IBM (IBM) has announced plans to build the world’s first large-scale, fault-tolerant quantum computer by 2029 at its new Quantum Data Center in Poughkeepsie. Fault-tolerant architecture can operate when parts of the system fail.

The upcoming system, dubbed IBM Quantum Starling, is expected to perform up to 20,000 times more operations than today’s quantum computers. It will allow users to explore complex quantum states far beyond the limited capabilities of current systems.

And Casey’s General Stores (CASY) is rallying post-earnings as it reported strong sales of its hot sandwiches, bakery items, and beverages.

Total sales were up nearly 11% to $3.99 billion, $60 million above estimates. Adjusted EBITDA rose 20% to $263 million.

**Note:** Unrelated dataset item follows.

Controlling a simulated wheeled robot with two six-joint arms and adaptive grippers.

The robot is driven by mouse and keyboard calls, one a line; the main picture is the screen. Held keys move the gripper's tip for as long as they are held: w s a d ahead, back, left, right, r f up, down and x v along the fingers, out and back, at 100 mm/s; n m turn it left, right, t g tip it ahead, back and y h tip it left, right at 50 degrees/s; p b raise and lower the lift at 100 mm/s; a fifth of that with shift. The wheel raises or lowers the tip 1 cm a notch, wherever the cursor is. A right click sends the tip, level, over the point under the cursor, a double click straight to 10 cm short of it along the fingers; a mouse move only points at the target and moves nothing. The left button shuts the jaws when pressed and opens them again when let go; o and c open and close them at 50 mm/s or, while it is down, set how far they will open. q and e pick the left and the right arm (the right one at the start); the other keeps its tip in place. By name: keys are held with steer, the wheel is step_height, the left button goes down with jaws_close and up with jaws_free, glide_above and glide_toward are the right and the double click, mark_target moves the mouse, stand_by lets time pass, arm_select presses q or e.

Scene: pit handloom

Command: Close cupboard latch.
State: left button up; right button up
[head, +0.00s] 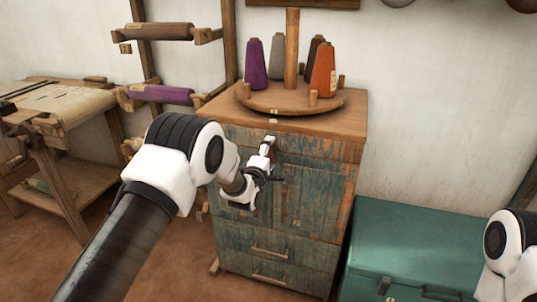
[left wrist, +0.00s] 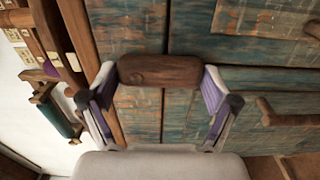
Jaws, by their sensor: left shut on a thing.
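The cupboard (head: 320,205) is a worn blue-green and brown wooden cabinet with doors above and drawers below. Its doors look shut. My left gripper (head: 266,158) is at the upper part of the cupboard front. In the left wrist view, a dark brown wooden latch (left wrist: 158,70) lies between the fingertips of my left gripper (left wrist: 158,78), which are shut on its two ends. The latch lies across the line between two panels. In the head view the gripper hides most of it. Only a white part of my right arm shows at the right edge; its gripper is out of view.
A round wooden stand (head: 290,97) with several thread cones is on the cupboard top. A teal chest (head: 415,245) stands close on the right. A yarn rack (head: 160,92) and a wooden loom frame (head: 60,150) are on the left. Drawer handles (head: 270,250) stick out below.

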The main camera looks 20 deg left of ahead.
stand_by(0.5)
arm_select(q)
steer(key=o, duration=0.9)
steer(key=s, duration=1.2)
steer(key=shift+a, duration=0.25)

Inside same store sales improved by 1.7% year-over-year, with a 12.5% increase in inside gross profit.

In other news of note, Novo Nordisk (NVO) shares hit their highest level in more than two months following a Financial Times report that activist hedge fund Parvus Asset Management is building a stake in the Danish drugmaker.

The drugmaker told Seeking Alpha in an email that it does not have anything to “share on this topic.”

The report comes as the company faces growing challenges in maintaining its dominance in the obesity drug market.

Parvus, known for past campaigns involving Ryanair and UniCredit, is seeking to influence the selection of Novo Nordisk’s new CEO, the report said. Parvus did not disclose the size of its stake in Novo Nordisk.

And in the Wall Street Research Corner, Citi strategist Scott Chronert joined the party and boosted his year-end 2025 S&P 500 (SP500) target to 6,300, citing “a marginally more constructive fundamental view and an expectation for persistency of the current valuation backdrop.”

He also established a mid-2026 target of 6,500, implying high single-digit percentage upside over the next 12 months while emphasizing “structural bullishness on U.S. large cap” equities.

“Our growth preference continues for now as the AI theme regains momentum,” Chronert said.

He also raised his full-year index earnings estimate to $261 from $255 previously, though this remains below the current consensus of $264.

“No doubt, the S&P 500 is trading toward the higher end of its historic valuation range. We presume the index can hold 21x forward,” Chronert said, noting that this valuation level puts pressure on 2026 earnings growth.